Seeing indications of rotation on their Doppler radar, meteorologists at the National Weather Service in Atlanta issued a tornado warning at 9:26 p.m. when the tornado-producing thunderstorm was only about 6 miles northwest of downtown Atlanta. No prior tornado watch had been in effect.

In the Georgia Dome, the quarterfinal game in the 2008 SEC Men’s Basketball Tournament between Alabama and Mississippi State was being played.

Alabama was down 59-56 with just seconds to play in regulation. At 9:28 p.m. EDT, Mississippi State had broken a tie game to take a three point lead at 59-56.

At 9:33 p.m., Alabama had to inbound the ball with 2 seconds on the clock. University of Alabama senior Mykal Riey launched a shot from just outside the 3 point arc. The miracle shot bounced around the rim and dropped in, sending the game into overtime.

As Crimson Tide fans cheered wildly and Bulldog fans groaned, they had no idea that the fantastic shot may well have saved their lives.

At 9:38 p.m. EDT, with the game in overtime, the signal from Raycom Sports began to fade as the storm hit the Georgia Dome.

Inside the Dome, fans were oblivious to the weather outside as the overtime period started. Halfway into the overtime, at 9:38 p.m. EDT, a loud roaring sound was heard. Television announcers said that it sounded like a freight train. Lights and catwalks in the Dome began to sway and debris rained down inside the arena. Players on the court stopped and fans in the upper levels of the arena began to panic. No one knew what was going on. There were no public address announcements about the severe weather until well after the storm had hit.
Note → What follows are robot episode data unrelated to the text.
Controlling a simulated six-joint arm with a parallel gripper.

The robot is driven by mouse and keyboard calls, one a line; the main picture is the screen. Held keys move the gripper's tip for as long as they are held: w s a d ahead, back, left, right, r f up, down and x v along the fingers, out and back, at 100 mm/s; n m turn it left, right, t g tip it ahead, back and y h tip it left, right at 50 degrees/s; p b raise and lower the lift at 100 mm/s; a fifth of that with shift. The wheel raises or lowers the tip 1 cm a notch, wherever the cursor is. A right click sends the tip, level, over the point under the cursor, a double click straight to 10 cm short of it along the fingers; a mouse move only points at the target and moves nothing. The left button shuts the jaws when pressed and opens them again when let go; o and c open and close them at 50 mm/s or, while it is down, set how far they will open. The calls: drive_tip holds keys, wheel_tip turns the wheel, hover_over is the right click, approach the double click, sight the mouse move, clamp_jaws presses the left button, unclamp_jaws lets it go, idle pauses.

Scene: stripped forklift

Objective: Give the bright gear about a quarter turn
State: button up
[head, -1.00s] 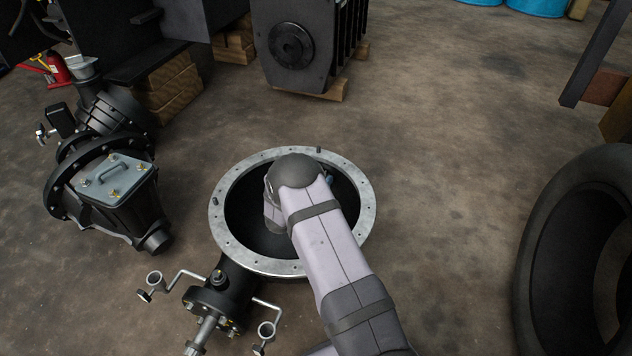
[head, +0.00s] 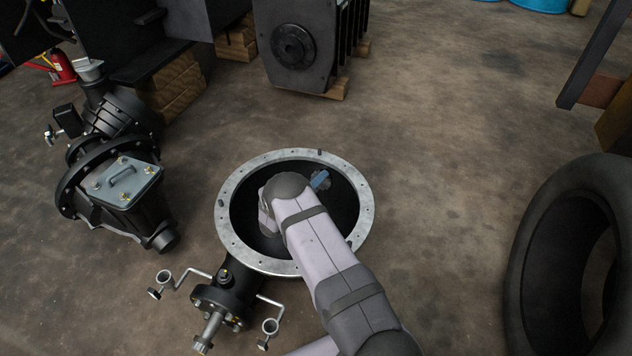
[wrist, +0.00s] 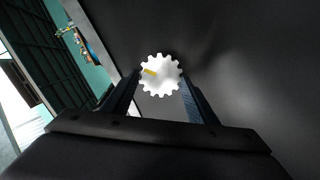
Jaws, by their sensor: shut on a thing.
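The bright gear (wrist: 160,75) is a white toothed disc with a yellow mark on its left side, seen in the wrist view against a dark surface. My gripper (wrist: 160,85) is shut on the gear, one finger at each side of its rim. In the head view the end of my arm reaches into the round black housing (head: 296,272) with a pale bolted flange. The gear is hidden there behind my arm and the housing. Only a blue-grey bit of my gripper (head: 319,180) shows at the housing's upper right.
A black gearbox with a grey cover (head: 128,182) stands at the left. A large tyre (head: 535,240) lies at the right. A dark finned block (head: 300,55) on wood stands behind. Pipe fittings (head: 222,300) stick out from the housing's front. The floor between is clear.

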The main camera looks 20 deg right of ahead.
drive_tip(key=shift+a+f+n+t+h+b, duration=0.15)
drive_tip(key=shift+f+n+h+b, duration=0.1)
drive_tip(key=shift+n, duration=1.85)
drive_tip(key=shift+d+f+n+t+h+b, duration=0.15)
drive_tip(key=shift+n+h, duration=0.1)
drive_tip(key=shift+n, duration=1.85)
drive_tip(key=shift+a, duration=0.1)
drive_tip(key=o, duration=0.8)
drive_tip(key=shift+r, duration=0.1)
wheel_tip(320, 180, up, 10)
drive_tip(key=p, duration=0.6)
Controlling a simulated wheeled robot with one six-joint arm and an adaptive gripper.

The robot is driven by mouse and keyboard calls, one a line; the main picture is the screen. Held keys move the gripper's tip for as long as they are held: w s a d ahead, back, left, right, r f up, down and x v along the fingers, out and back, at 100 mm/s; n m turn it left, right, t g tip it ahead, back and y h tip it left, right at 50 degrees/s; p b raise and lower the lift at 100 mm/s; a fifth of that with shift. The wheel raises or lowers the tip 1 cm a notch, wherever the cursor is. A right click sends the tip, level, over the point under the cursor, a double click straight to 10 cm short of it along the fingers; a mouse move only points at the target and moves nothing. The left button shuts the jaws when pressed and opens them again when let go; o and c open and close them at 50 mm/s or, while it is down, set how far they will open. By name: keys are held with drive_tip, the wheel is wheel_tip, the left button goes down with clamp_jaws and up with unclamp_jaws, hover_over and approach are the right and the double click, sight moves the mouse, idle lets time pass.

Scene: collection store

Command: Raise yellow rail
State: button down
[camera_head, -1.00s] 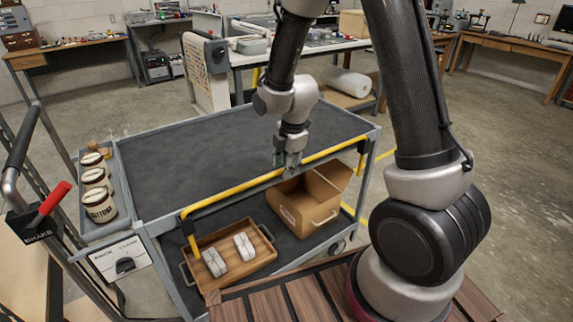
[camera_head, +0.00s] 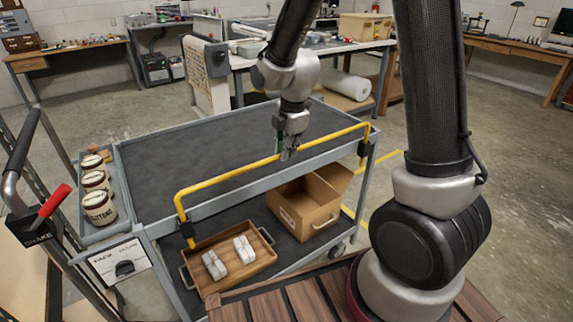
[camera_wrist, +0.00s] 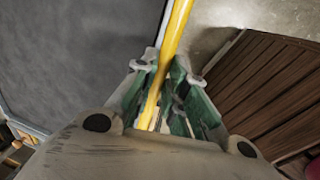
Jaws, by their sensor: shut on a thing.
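The yellow rail (camera_head: 232,174) runs along the near long side of the grey cart (camera_head: 150,218). Its bar stands above the edge of the cart's top, on a short upright at each end. My gripper (camera_head: 288,154) is shut on the rail a little right of its middle. In the wrist view the rail (camera_wrist: 178,30) passes between the green fingers of my gripper (camera_wrist: 160,95). The fingertips partly hide the rail there.
The cart's dark top is empty. Its lower shelf holds a wooden tray (camera_head: 212,286) with two pale wrapped items and an open cardboard box (camera_head: 308,212). Jars (camera_head: 99,208) stand in a left side tray. A red-gripped brake lever (camera_head: 54,199) is at left.

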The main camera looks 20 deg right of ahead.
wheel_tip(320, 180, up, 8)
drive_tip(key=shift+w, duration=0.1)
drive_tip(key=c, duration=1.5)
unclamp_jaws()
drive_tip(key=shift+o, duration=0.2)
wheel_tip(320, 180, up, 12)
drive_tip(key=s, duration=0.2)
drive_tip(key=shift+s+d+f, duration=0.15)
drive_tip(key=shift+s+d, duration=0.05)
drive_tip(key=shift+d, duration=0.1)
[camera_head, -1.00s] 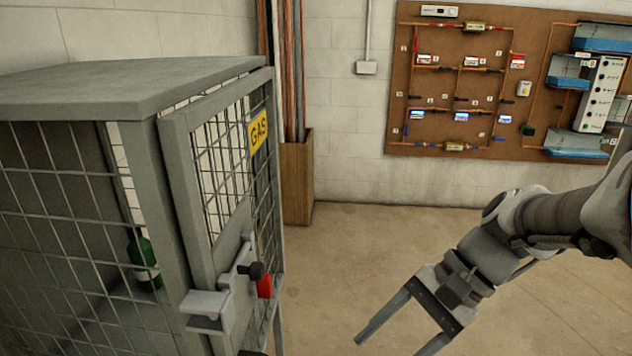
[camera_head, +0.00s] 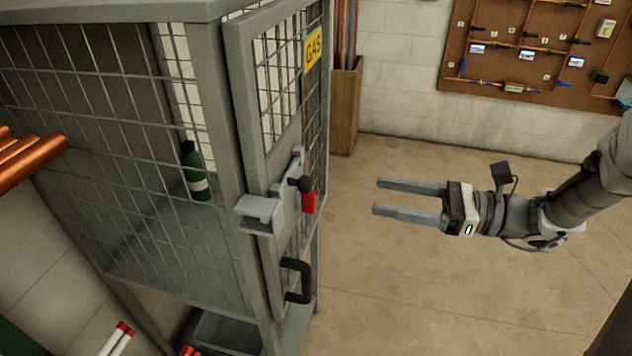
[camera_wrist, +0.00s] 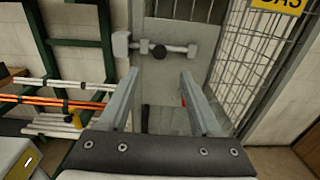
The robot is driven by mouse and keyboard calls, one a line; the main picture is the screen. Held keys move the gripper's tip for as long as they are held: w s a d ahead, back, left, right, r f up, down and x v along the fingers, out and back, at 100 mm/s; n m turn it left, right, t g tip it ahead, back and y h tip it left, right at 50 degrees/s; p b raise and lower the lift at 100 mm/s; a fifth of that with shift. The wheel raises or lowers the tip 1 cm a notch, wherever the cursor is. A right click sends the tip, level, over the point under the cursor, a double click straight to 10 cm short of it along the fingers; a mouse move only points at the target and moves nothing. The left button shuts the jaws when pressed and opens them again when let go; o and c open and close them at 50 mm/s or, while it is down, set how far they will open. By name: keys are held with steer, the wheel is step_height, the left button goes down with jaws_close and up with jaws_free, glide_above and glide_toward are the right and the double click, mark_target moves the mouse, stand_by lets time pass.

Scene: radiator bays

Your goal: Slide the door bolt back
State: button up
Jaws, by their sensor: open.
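The door bolt is a pale bar (camera_wrist: 178,48) on a plate on the grey mesh cage door (camera_head: 240,95). Its black knob (camera_head: 305,184) also shows in the wrist view (camera_wrist: 158,50). Left of the knob is a pale bracket (camera_head: 258,210) at the door's edge, and the bar seems to reach it. A red piece (camera_head: 309,203) hangs by the knob. My gripper (camera_head: 378,196) is open and empty, right of the door and apart from it. Its fingers point at the door. In the wrist view the knob appears just beyond the fingertips (camera_wrist: 160,76).
A black pull handle (camera_head: 297,281) juts out below the bolt. A green bottle (camera_head: 195,172) stands inside the cage. Copper pipes (camera_head: 30,160) stick in at the left. A wooden box (camera_head: 345,105) stands by the back wall. The floor (camera_head: 410,290) right of the cage is clear.

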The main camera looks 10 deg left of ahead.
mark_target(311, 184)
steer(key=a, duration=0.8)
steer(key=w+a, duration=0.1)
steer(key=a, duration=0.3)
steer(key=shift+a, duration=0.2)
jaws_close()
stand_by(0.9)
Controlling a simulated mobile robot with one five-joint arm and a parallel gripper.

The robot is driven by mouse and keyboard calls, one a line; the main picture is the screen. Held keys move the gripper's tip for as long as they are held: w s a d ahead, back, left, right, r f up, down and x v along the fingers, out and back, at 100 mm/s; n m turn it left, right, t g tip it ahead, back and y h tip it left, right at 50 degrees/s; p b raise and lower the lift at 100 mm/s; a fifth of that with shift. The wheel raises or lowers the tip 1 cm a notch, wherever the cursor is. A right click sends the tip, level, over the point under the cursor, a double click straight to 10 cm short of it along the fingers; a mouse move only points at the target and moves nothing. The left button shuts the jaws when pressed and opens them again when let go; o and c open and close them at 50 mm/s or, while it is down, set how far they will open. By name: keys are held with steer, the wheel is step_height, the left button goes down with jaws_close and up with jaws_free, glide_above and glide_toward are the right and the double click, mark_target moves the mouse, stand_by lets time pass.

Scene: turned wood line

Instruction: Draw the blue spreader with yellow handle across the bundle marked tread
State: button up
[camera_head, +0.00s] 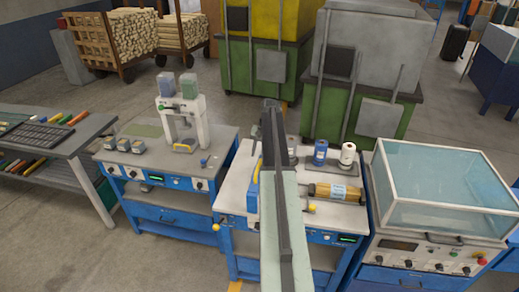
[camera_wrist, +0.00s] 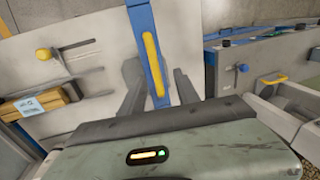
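The blue spreader with a yellow handle (camera_wrist: 151,62) lies on the white-topped bench (camera_head: 232,194); in the head view its blue and yellow edge (camera_head: 253,186) shows just left of my arm, which hides the rest. My gripper (camera_wrist: 158,88) is open in the wrist view, one dark finger on each side of the spreader, with gaps showing. The bundle of wooden rods (camera_head: 322,191) with a pale label lies right of my arm on the same bench; its label (camera_wrist: 33,105) shows at the left in the wrist view. The label's words are too small to read.
A blue spool (camera_head: 320,153) and a white spool (camera_head: 347,155) stand behind the bundle. A press (camera_head: 184,115) stands on the left bench. A clear-lidded machine (camera_head: 445,185) closes off the right. Green bins (camera_head: 262,88) stand behind.

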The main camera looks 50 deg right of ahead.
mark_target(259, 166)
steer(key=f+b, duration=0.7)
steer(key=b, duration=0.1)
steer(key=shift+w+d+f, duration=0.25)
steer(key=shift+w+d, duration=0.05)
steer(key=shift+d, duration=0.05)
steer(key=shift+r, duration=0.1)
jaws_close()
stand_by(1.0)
Image source: Wikipedia Commons

The court was cleared and order restored, but outside, the scene was like that of a war zone. Damage was widespread. An F2 tornado had struck downtown Atlanta.

When the wind subsided, it was evident that the building had been damaged. There were open holes in the building envelope. A water main was broken, sending water cascading down stairs and escalators. The game was completed over an hour later. Mississippi State won the game by two points. With the building damaged, the final quarterfinal game of the night was postponed.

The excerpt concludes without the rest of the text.